Kiev insiste que a Ucrânia é una e indivisível e que não haverá cedências territoriais como forma de acordar a paz com Moscovo, sendo, para o Presidente Volodymyr Zelensky, essencial o continuado apoio militar da NATO para expulsar as forças invasoras.
A organização militar da Aliança Atlântica está a ser, entretanto, acusada por Moscovo de estar a desenrolar uma guerra com a Rússia por procuração passada ao Exército ucraniano, o que eleva, segundo o ministro dos Negócios Estrangeiros da Rússia, Sergei Lavrov, o risco de se avançar para a III Guerra Mundial, com um confronto directo entre a Federação Russa e a NATO, que tanto o Presidente dos EUA, Joe Biden, como o Presidente Vladimir Putin, da Rússia, já admitiram que se isso acontecer é inevitável o recurso ao devastador arsenal nuclear dos dois lados desta barricada que levaria ao colapso da humanidade tal como a conhecemos.

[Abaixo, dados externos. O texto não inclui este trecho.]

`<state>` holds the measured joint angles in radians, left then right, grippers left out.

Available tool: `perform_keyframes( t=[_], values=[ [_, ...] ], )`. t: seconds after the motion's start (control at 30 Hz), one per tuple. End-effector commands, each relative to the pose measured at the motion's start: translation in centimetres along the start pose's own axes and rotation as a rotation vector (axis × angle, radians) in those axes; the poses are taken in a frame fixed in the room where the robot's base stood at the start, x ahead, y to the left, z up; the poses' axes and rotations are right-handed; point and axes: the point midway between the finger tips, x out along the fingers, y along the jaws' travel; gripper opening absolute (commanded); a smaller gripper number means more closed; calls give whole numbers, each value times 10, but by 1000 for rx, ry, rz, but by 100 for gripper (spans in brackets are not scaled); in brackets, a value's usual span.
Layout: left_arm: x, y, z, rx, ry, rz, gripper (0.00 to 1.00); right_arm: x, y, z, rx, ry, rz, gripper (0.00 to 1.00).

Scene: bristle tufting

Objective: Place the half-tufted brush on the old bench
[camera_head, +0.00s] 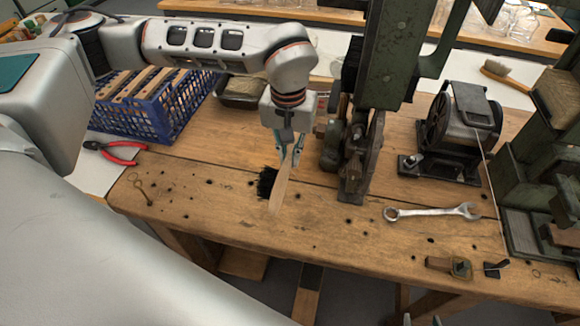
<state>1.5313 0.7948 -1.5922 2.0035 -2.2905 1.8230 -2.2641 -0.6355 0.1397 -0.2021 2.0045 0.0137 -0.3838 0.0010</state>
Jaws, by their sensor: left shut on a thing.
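The half-tufted brush (280,187) has a pale wooden body with a patch of black bristles (266,182) on its left side. My left gripper (290,158) is shut on the upper end of the brush and points down. The brush hangs steeply over the middle of the old wooden bench (225,220). I cannot tell whether its lower end touches the bench top.
A green machine (380,60) stands just right of the gripper. A blue crate (150,105) and red pliers (115,152) are left. The bench's front left is mostly clear.

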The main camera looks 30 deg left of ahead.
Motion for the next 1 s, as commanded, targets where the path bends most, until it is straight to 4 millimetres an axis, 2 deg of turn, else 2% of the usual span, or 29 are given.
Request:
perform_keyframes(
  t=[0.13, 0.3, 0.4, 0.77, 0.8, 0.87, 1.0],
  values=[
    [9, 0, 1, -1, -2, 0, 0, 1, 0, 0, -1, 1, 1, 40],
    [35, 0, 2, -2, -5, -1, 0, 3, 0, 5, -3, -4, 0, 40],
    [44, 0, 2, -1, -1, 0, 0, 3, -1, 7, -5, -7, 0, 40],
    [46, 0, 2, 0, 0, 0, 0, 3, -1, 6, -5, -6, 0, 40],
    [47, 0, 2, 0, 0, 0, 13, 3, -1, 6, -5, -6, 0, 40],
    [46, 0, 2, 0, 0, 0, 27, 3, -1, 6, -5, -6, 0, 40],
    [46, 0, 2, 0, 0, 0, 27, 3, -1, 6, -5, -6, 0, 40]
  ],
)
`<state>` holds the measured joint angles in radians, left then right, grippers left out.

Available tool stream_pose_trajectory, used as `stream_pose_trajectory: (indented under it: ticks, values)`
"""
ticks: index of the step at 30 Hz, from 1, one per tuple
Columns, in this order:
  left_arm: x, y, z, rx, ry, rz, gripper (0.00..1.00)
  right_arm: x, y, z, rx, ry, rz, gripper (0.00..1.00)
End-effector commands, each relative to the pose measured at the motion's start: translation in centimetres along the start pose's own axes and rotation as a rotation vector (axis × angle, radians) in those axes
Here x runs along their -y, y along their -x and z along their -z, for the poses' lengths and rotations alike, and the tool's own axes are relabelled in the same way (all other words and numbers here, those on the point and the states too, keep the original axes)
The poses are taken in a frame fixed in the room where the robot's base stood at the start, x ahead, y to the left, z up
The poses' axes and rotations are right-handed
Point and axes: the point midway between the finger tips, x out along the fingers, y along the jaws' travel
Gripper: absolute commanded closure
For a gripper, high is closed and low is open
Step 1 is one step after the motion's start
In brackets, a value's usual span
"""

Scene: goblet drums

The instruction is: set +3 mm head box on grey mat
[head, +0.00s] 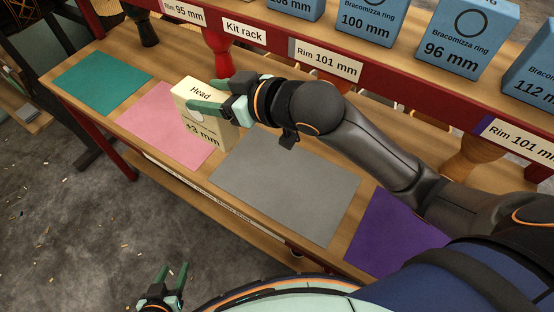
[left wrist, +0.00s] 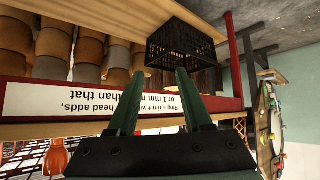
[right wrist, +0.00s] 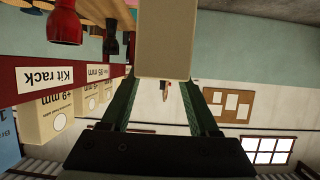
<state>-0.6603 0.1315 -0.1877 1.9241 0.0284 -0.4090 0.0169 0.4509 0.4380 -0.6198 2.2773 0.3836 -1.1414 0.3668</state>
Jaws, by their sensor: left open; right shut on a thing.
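The cream head box marked "Head +3 mm" (head: 205,130) is in the grip of my right gripper (head: 222,106), upright. In the head view it overlaps the right part of the pink mat and the gap beside the grey mat; whether it touches the shelf I cannot tell. In the right wrist view the box (right wrist: 164,40) shows as a plain face between the fingers (right wrist: 163,92). The grey mat (head: 285,190) lies bare on the wooden shelf, to the right of the box. My left gripper (head: 172,280) is open and empty, low in front of the shelf.
A pink mat (head: 150,115) and teal mat (head: 100,82) lie to the left, a purple mat (head: 385,240) to the right. Above and behind runs a red-edged rack with labels and blue ring boxes (head: 370,22). A red goblet drum (head: 217,60) stands behind my right gripper.

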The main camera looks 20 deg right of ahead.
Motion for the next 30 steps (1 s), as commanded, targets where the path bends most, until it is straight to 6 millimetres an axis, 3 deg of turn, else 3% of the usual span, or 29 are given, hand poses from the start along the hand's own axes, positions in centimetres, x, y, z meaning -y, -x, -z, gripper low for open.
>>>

Esta guerra na Ucrânia contou com a condenação generalizada da comunidade internacional, tendo a União Europeia e a NATO assumido a linha da frente da contestação à "operação especial" de Putin, que se materializou através de bombardeamentos das principais cidades, por meio de ataques aéreos, lançamento de misseis de cruzeiro e artilharia pesada, e com volumosas colunas militares a cercarem os grandes centros urbanos do país, mas que agora está concentrada no leste e sudeste da Ucrânia.
Na reacção, além da resistência ucraniana, Moscovo contou com o maior pacote de sanções aplicadas a um país, que está a causar danos avultados à sua economia, sendo disso exemplo a queda da sua moeda nacional, o rublo, que chegou a ser superior a 60%, embora já tenha, entretanto, recuperado.
Estas sanções, que já levaram as grandes marcas mundiais a deixar a Rússia, como as 850 lojas da McDonalds, a mais simbólica, abrangem ainda os seus desportistas, artistas, homens de negócios, a banca e grande parte das suas exportações, ficando apenas de fora o sector energético, do gás natural e em pate do petróleo...
Milhares de mortos e feridos e mais de 6,5 milhões de refugiados nos países vizinhos da Ucrânia são a parte visível deste desastre humanitário.